#### EXERCISE TASK
Print the whole listing exactly.

#### SOURCE DATA
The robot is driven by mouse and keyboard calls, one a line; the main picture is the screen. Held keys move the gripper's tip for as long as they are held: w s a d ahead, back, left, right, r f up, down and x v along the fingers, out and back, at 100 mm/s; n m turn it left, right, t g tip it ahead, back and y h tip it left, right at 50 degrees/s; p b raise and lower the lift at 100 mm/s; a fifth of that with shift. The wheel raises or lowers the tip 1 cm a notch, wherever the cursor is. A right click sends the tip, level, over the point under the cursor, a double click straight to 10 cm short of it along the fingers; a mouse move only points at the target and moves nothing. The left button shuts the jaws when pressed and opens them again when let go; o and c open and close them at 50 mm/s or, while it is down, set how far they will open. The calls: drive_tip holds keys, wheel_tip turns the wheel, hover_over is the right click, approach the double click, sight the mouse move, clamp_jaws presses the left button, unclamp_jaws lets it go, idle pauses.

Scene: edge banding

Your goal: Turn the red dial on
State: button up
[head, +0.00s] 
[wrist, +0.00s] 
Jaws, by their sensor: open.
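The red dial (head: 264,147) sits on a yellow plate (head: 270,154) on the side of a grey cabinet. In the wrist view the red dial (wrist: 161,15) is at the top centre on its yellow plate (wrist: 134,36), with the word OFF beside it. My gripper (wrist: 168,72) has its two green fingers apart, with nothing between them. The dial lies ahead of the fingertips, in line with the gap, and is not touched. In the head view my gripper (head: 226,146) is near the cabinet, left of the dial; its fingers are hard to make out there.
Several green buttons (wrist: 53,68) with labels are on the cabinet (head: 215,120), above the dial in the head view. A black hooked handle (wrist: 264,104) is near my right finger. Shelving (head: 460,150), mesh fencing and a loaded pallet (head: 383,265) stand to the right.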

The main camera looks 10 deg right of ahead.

#### FULL OUTPUT
The robot is driven by mouse and keyboard calls, one a line; the main picture is the screen. Held keys move the gripper's tip for as long as they are held: w s a d ahead, back, left, right, r f up, down and x v along the fingers, out and back, at 100 mm/s; n m turn it left, right, t g tip it ahead, back and y h tip it left, right at 50 degrees/s; p b raise and lower the lift at 100 mm/s; a fifth of that with shift. The wheel raises or lowers the tip 1 cm a notch, wherever the cursor is. A right click sends the tip, level, over the point under the cursor, a double click straight to 10 cm short of it along the fingers; a mouse move only points at the target and moves nothing. The left button shuts the jaws when pressed and opens them again when let go; o and c open and close them at 50 mm/s or, while it is down, set how far they will open. The calls: drive_tip holds keys, wheel_tip turns the wheel, hover_over is the right click, approach the double click, sight the mouse move, clamp_jaws presses the left button, unclamp_jaws lets it go, idle pauses.

Scene: edge banding

Your goal: Turn the red dial on
State: button up
[head, +0.00s] 
[wrist, +0.00s] 
Jaws, by their sensor: open.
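The red dial (head: 264,147) sits on a yellow plate (head: 270,154) on the side of a grey cabinet. In the wrist view the red dial (wrist: 161,15) is at the top centre on its yellow plate (wrist: 134,36), with the word OFF beside it. My gripper (wrist: 168,72) has its two green fingers apart, with nothing between them. The dial lies ahead of the fingertips, in line with the gap, and is not touched. In the head view my gripper (head: 226,146) is near the cabinet, left of the dial; its fingers are hard to make out there.
Several green buttons (wrist: 53,68) with labels are on the cabinet (head: 215,120), above the dial in the head view. A black hooked handle (wrist: 264,104) is near my right finger. Shelving (head: 460,150), mesh fencing and a loaded pallet (head: 383,265) stand to the right.

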The main camera looks 10 deg right of ahead.

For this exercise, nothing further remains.